Siyasah (politik) secara bahasa berarti mengelola, mengatur, memerintah, dan melarang sesuatu. Yusuf Qardhawi mengartikan politik adalah semua yang berhubungan dengan pemerintahan dan pengelolaan masyarakat madani. Kemudian Abdul Wahab Khallaf mendefinisikan siyasah sebagai pengelolaan masalah umum bagi Negara bernuansa Islam yang menjamin terealisasinya kemaslahatan dan terhindar dari kemudharatan dengan tidak melanggar ketentuan syariat. Selanjutnya dalam buku As-Siyasah Al-Hakimah, sebagaimana dinukil oleh Abdul Hamid Al-Ghazali dalam bukunya yang berjudul “Pilar-pilar Kebangkitan Umat” dijelaskan bahwa Ibnu Qayyim mendefinisikan politik adalah semua aktivitas yang mendekatkan manusia kepada kemaslahatan dan menjauhkan dari kerusakan, meskipun tidak pernah ditegaskan oleh Rasul dan tidak pernah disinggung oleh wahyu yang diturunkan, karena semua jalan yang bisa mengantarkan kepada keadilan, maka jalan itu adalah bagian dari agama ini (Islam).
Dalam tradisi Arab, orang yang memegang kekuasaan secara politik adalah orang yang mengurusi urusan rakyat, mengaturnya, dan menjaganya. Kemudian yang lebih menarik adalah bahwa ternyata politik itu tidak identik dengan kekuasaan dan memanfaatkan orang lain untuk kepentingan pribadi atau golongan. Dalam kitabMu’jamu Lugghatil Fuqaha jilid 1, hal: 237, sebagaimana dinukil oleh Jasiman, bahwa dalam hal siyasah ada dua kata kunci yang dapat diambil dari kamus bahasa para fuqaha, yaitu cinta dan pelayanan.
Dalam sejarah peradaban Islam, telah banyak ulama-ulama klasik yang menulis berkaitan dengan masalah politik. Seperti Ibnu Abi Rabi (w. 842M) menulis buku berjudul Suluk al-Malik fi tadbir al-Mamalik, Al-Farabi (w. 339H/ 950M) menulis buku Ara Madinat al-Fadhilah, Al-Mawardi (w. 450H/ 1058M) yang menulis teori politiknya dalam buku berjudul Al-Ahkam al-Sultaniyah, Al-Ghazali (w. 505H/ 1111M) menulis buku berjudul Al-Tibrul Masbuk fi Nasihat al-Muluk, dan Ibnu Taimiyyah (w. 728H/ 1328) menulis buku Al-Siyasah al-Syar’iyyah.

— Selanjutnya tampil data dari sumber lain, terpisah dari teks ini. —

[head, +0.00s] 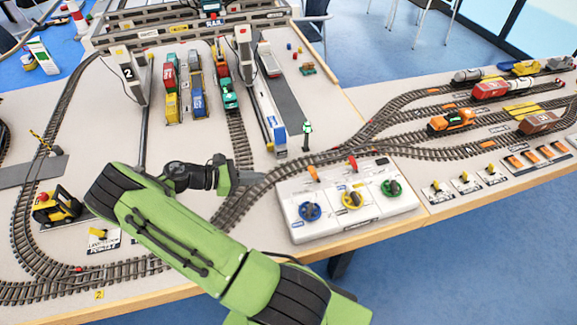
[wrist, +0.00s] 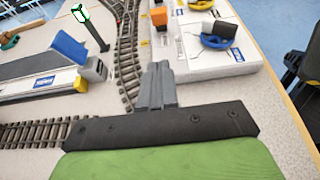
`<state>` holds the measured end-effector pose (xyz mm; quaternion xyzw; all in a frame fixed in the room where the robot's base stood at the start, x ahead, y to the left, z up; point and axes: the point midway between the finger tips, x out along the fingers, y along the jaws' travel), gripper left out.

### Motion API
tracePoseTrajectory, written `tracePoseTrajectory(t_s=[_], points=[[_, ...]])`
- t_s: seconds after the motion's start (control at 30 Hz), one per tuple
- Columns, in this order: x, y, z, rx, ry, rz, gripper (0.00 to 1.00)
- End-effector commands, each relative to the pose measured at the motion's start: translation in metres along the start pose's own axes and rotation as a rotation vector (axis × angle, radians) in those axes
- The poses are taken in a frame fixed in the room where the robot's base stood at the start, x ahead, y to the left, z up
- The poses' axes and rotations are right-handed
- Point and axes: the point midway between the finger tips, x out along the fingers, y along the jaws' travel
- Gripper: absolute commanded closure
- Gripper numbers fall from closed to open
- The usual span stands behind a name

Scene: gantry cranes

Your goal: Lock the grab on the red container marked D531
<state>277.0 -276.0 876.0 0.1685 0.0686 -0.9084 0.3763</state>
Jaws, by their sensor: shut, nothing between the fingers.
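My gripper (head: 234,176) is shut and empty, hanging over the track just left of the white control box (head: 345,225). In the wrist view the grey fingers (wrist: 157,82) are together beside that box. The box carries a blue knob (head: 310,211), a yellow knob (head: 352,200), a green knob (head: 391,188), an orange lever (head: 313,173) and a red lever (head: 352,162). A red container (head: 170,77) stands in the left row under the crane. Its marking is too small to read, so I cannot tell if it is D531. I cannot make out the grab.
A white crane post marked 2 (head: 127,74) and another post (head: 243,50) flank the container rows. Several wagons stand on tracks at right.

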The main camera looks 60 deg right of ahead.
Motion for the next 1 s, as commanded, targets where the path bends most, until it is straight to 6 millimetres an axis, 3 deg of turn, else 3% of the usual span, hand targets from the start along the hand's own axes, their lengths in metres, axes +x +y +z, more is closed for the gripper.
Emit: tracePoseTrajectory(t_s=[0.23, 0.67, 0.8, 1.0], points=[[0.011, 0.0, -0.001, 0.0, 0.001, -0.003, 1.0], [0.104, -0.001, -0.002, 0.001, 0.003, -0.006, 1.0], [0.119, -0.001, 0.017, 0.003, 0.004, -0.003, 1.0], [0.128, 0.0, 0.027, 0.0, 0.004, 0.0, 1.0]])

Islam sebagai agama yang komprehensif telah banyak berbicara terkait seluruh aspek kehidupan manusia, termasuk politik. Oleh karenanya antara agama dan politik tidak ada sekularisasi (pemisahan). Sebagaimana pandangan seorang ulama kontemporer, yaitu Hasan Al-Banna, bahwa politik tidak terlepas dari Islam. Hal demikian berangkat dari pemahamannya bahwa Islam mencakup dan mengatur seluruh aspek kehidupan manusia di mana politik adalah sebagian diantaranya. Memisahkan agama dari politik atau memisahkan politik dari agama sama saja dengan memisahkan agama ini dari kehidupan sebagaimana yang dilakukan oleh kaum sekuler. Atas dasar itu, secara tegas Hasan Al-Banna mengatakan bahwa seorang muslim tidak akan sempurna keislamannya kecuali bila ia menjadi politikus, memberikan perhatian terhadap problematika umat, dan peduli kepadanya. Lebih lanjut ia mengatakan bahwa setiap organisasi keislaman harus menjadikan kepedulian terhadap problematika politik umat sebagai program utamanya, dan bila tidak maka ia sendiri masih perlu untuk memahami Islam itu sendiri.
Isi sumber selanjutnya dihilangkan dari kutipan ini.